Astronomy Department Research Project
We are searching for black holes in the Milky Way using gravitational lensing. Black holes are one of the most exotic phenomena in astrophysics and represent a breakdown in fundamental physics between gravity and quantum mechanics. The Galaxy likely contains 100 million stellar-mass black holes. The number and mass statistics of black holes can provide important constraints on the star formation history, the stellar mass function, supernova physics and how BHs form, the equation of state of nuclear matter, and the existence of primordial black holes. To date, isolated stellar-mass black holes have never been definitevely detected and only two dozen black holes have measured masses – all in binaries.
Microlensing events, where a black hole’s gravity lenses the light of a background star as observed from Earth, provide a way to detect isolated black holes and measure their masses. Black hole lensing events produce a photometric magnification that has a long-duration (>3 months) and an astrometric signature that can be >1 mas. However, the astrometric signature has only recently become detectable with technological advancements in high-resolution imaging, including adaptive optics. Only the combination of photometry and astrometry can be used to precisely measure the mass of the lensing object and determine if it is indeed a black hole or a chance slow-motion lensing event between two normal stars.

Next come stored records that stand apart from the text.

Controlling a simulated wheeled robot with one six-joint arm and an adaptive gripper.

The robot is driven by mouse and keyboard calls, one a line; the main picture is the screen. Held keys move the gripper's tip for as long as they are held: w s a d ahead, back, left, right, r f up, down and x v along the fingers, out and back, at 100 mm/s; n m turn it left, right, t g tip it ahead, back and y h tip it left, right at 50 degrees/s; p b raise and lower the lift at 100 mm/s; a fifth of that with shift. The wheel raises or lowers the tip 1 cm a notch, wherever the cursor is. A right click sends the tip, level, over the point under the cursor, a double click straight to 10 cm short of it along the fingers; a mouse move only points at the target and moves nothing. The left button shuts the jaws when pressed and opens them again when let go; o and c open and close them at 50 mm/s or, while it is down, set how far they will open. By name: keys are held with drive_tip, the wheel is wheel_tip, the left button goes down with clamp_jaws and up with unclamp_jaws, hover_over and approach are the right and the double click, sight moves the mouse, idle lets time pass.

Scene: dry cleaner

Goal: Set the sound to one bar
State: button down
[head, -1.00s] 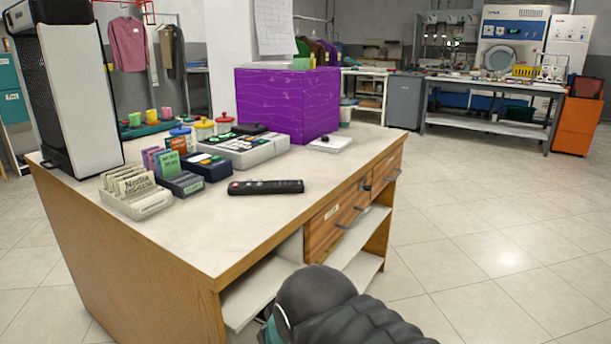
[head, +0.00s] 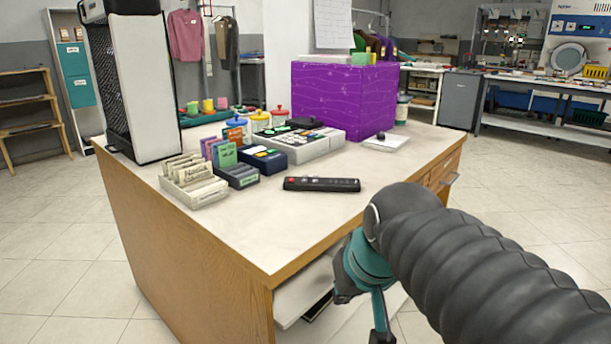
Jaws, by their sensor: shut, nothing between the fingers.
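A black remote (head: 322,184) with a red button at its left end lies flat on the counter top (head: 265,225), near the front edge. A tall speaker-like box (head: 143,85) with a pale front and a black mesh side stands at the counter's left end. No sound bars can be read on anything in view. My arm comes in from the lower right, with a black ribbed sleeve and a teal joint, in front of the counter's near right corner. My gripper's fingers do not show.
Behind the remote stand a card tray (head: 193,188), small dark boxes, a grey keypad unit (head: 318,146) and a large purple box (head: 343,100). A white pad (head: 386,142) with a black knob lies at right. The counter's front part is bare. Open floor lies to the right.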

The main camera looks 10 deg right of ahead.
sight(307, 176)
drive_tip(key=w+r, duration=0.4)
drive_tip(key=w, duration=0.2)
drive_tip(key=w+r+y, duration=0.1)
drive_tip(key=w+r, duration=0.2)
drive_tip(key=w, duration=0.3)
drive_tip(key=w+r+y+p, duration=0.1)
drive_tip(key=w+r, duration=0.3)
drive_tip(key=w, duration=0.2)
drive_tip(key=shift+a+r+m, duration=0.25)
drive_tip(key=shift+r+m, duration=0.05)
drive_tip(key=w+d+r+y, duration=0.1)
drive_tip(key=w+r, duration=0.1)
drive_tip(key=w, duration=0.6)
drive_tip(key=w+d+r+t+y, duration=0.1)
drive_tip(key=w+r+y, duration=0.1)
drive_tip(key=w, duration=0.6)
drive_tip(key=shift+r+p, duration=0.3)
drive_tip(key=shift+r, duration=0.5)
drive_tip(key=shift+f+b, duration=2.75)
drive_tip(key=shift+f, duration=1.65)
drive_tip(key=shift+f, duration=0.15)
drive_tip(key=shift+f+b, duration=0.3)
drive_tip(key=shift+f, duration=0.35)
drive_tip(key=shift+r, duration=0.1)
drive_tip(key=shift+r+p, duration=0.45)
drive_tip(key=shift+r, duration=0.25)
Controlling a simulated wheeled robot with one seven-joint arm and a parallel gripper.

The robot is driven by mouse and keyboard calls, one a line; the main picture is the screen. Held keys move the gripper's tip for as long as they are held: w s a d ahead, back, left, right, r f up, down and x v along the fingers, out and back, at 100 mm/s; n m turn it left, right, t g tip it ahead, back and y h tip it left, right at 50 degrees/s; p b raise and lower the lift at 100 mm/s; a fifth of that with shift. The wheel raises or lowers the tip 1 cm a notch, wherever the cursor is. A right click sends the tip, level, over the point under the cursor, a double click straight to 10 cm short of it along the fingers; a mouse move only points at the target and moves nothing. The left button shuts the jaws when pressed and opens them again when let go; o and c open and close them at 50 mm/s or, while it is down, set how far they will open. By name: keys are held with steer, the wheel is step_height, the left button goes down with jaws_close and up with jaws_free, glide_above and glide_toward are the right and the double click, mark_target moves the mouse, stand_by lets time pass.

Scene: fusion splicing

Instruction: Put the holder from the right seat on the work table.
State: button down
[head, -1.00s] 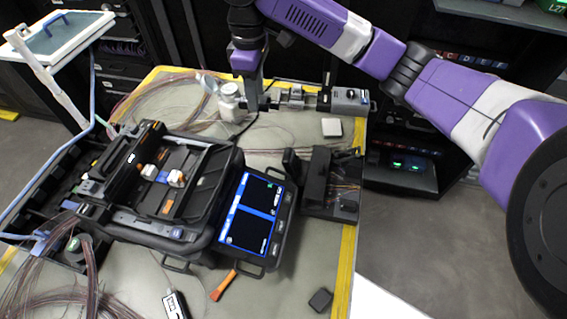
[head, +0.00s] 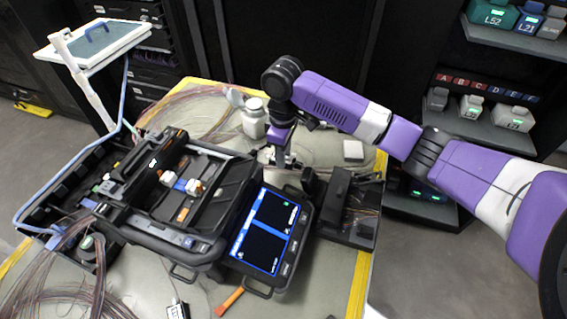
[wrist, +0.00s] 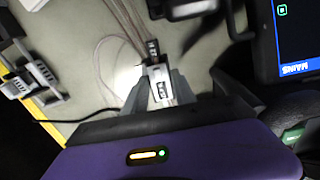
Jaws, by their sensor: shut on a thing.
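My gripper (wrist: 160,86) is shut on a small grey and black holder (wrist: 158,70) in the wrist view. Thin fibres run up from the holder, over the pale table surface. In the head view my gripper (head: 278,158) hangs low over the work table (head: 320,148), just behind the splicer's screen. The holder is too small to make out there. I cannot tell whether it touches the table. The black splicer (head: 150,225) stands open, with white and orange parts (head: 195,187) in its middle. Its screen (wrist: 292,40) also shows at the wrist view's upper right.
A white bottle (head: 254,120) stands behind my gripper. A black tool (head: 345,205) sits right of the screen, and a small pale block (head: 353,150) lies behind it. Fibre bundles (head: 190,110) lie at the back left. An orange-handled tool (head: 230,300) lies in front.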

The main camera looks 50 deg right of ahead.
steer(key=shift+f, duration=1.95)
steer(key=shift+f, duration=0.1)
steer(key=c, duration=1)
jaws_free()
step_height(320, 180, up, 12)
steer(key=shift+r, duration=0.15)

We aim to find the first isolated stellar−mass black holes by detecting the astrometric signature of microlensing. Finding just a few black holes would already reduce the orders of magnitude uncertainty on the total number of black holes in the Galaxy and constrain theories of black hole formation and evolution. The proposed development of astrometry techniques, needed for astrometric microlensing, will also lay a foundation for new explorations in many areas of astrophysics.